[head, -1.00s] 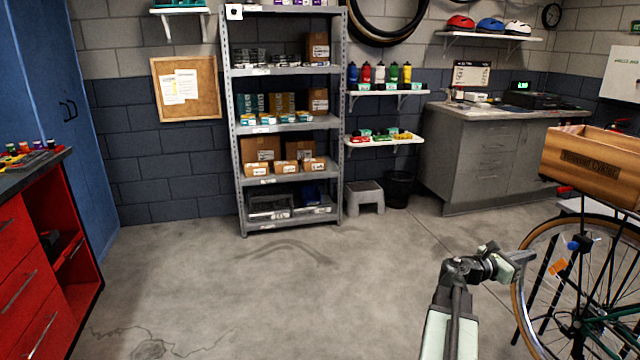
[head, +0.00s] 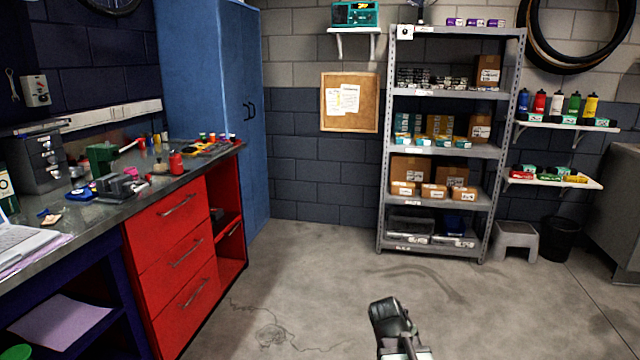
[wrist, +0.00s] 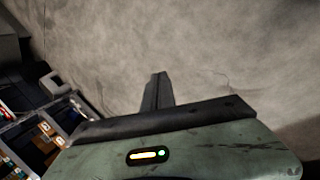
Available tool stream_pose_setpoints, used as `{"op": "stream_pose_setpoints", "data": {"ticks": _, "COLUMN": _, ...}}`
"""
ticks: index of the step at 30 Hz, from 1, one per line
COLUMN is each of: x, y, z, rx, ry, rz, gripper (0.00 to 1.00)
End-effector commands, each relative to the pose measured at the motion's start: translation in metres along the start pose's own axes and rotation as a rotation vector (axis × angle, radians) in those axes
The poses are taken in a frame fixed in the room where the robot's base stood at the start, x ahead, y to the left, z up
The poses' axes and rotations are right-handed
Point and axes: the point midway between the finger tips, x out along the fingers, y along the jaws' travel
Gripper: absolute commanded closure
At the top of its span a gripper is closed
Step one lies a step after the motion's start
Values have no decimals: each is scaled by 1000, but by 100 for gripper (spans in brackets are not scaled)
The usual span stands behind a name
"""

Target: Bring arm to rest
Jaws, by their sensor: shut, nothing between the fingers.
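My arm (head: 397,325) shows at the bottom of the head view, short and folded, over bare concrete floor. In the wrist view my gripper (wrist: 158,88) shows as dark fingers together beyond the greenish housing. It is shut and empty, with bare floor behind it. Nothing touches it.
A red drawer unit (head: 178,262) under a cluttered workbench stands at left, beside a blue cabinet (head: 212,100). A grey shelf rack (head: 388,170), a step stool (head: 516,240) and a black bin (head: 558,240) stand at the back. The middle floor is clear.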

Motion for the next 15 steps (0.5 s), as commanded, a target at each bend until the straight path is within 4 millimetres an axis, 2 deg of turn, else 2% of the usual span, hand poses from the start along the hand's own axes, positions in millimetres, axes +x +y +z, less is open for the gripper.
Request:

▶ **What to produce**: Both the line containing "[wrist, +0.00s]" and the line containing "The poses' axes" belong in the copy, along with every line between them. Reproduce that stretch exactly, without the pictures.

▶ **The answer**:
[wrist, +0.00s] 
Available tool stream_pose_setpoints, used as `{"op": "stream_pose_setpoints", "data": {"ticks": _, "COLUMN": _, ...}}`
"""
ticks: index of the step at 30 Hz, from 1, one per line
COLUMN is each of: x, y, z, rx, ry, rz, gripper (0.00 to 1.00)
End-effector commands, each relative to the pose measured at the motion's start: translation in metres along the start pose's own axes and rotation as a rotation vector (axis × angle, radians) in those axes
The poses are taken in a frame fixed in the room where the robot's base stood at the start, x ahead, y to the left, z up
The poses' axes and rotations are right-handed

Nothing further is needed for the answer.